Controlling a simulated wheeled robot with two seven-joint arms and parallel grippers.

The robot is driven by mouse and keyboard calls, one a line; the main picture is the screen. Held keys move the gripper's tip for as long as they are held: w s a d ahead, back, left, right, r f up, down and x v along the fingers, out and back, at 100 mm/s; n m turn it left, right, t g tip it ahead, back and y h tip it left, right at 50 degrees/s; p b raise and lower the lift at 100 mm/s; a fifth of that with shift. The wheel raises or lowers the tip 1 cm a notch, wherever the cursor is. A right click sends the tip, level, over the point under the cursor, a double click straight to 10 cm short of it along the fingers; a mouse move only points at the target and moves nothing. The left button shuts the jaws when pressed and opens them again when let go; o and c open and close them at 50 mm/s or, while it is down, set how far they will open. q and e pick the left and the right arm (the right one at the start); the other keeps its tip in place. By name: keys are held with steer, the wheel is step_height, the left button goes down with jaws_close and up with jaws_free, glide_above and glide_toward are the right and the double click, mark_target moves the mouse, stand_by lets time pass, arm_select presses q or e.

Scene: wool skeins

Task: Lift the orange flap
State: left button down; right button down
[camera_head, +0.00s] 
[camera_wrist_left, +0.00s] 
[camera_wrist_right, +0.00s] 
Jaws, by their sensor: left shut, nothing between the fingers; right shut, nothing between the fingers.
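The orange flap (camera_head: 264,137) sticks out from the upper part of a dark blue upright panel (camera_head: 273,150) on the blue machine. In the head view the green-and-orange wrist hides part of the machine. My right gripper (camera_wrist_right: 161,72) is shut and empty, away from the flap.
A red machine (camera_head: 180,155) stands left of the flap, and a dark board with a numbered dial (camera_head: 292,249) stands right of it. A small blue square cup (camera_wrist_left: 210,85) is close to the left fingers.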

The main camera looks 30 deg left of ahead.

Task objective: Restate every line of the data word for word.

Exercise result:
Controlling a simulated wheeled robot with two seven-joint arms and parallel grippers.

The robot is driven by mouse and keyboard calls, one a line; the main picture is the screen. Held keys move the gripper's tip for as long as they are held: w s a d ahead, back, left, right, r f up, down and x v along the fingers, out and back, at 100 mm/s; n m turn it left, right, t g tip it ahead, back and y h tip it left, right at 50 degrees/s; p b raise and lower the lift at 100 mm/s; a fifth of that with shift. The wheel raises or lowers the tip 1 cm a notch, wherever the cursor is. A right click sends the tip, level, over the point under the cursor, a double click straight to 10 cm short of it along the fingers; a mouse move only points at the target and moves nothing. The left button shuts the jaws when pressed and opens them again when let go; o and c open and close them at 50 mm/s or, while it is down, set how far they will open. q and e pick the left and the right arm (the right one at the start); the other keeps its tip in place. By name: keys are held with steer, the wheel is step_height, the left button goes down with jaws_close and up with jaws_free, glide_above and glide_toward are the right and the double click, mark_target moves the mouse, stand_by lets time pass, arm_select presses q or e.

Scene: wool skeins

Task: Lift the orange flap
State: left button down; right button down
[camera_head, +0.00s] 
[camera_wrist_left, +0.00s] 
[camera_wrist_right, +0.00s] 
Jaws, by their sensor: left shut, nothing between the fingers; right shut, nothing between the fingers.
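The orange flap (camera_head: 264,137) sticks out from the upper part of a dark blue upright panel (camera_head: 273,150) on the blue machine. In the head view the green-and-orange wrist hides part of the machine. My right gripper (camera_wrist_right: 161,72) is shut and empty, away from the flap.
A red machine (camera_head: 180,155) stands left of the flap, and a dark board with a numbered dial (camera_head: 292,249) stands right of it. A small blue square cup (camera_wrist_left: 210,85) is close to the left fingers.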

The main camera looks 30 deg left of ahead.

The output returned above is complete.